Martin and Asta came to America in 1913 to homestead and create a better life for themselves and a hoped-for family. Nineteen years later during the difficult years of the Great Plains Dust Bowl, they intend to improve the lives of three of their nine children by sending their eighteen-year-old daughter with her two younger sisters to Norway to live with relatives for two years.


But things do not go according to plan.


The oldest sister falls in love with and marries a young Norwegian man leaving the two younger sisters with no one to take them home. By 1940, when Germany invades Norway, the two younger sisters were living with the family relative who in the meantime married a Quisling, a member of the Norwegian Nazi Party. The two sisters miss the last US evacuee ship out of Petsamo, Finland, and soon German soldiers take one sister to Grini, a concentration camp north of Oslo. Eventually she and her older sister both marry men active in the Norwegian Resistance Movement of WWII.


Will the entire family ever reconnect?



Author Bio:



It's amazing to be here and to have the opportunity to showcase my historical fiction novel as well as a bit of info about me! I'm told this is the place to "lay it all out there!" So, let's get after it.

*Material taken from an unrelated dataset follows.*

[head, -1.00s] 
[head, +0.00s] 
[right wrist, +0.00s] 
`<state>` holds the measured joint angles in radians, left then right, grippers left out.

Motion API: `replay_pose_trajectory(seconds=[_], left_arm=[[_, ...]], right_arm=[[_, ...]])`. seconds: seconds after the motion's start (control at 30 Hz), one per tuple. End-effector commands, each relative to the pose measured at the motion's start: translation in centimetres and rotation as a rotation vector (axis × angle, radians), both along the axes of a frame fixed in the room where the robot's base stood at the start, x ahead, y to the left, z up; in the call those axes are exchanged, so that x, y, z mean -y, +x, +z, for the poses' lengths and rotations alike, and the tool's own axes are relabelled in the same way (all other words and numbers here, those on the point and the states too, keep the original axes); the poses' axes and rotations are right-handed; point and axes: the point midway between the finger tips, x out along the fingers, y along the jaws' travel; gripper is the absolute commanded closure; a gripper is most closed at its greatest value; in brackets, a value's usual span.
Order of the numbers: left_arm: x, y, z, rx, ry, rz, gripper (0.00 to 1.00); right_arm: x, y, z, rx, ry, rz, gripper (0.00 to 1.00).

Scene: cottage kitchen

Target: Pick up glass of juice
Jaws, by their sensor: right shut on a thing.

October 1, 2022 update: Amazing how this book has taken off! Over 1,000 copies sold to say nothing about how many readers share the book with their friends! Books are like chain letters --- remember those??? --- we share! Great Idea.

Since last April I have done 8 presentations on the book, visited with 4 book clubs, spoken to a Sons of Norway Lodge as well as at the local Midsummer Festival in June. I am booked to be a keynote speaker at two conventions -- 2023 Arizona Symposium with Women Authors next February 4 in NW Phoenix and the ND State Delta Kappa Gamma State Convention in Bismarck, ND, in June 2023. What I especially enjoy is having readers share their stories --- and tell me they plan to get their histories organized! Love that . . .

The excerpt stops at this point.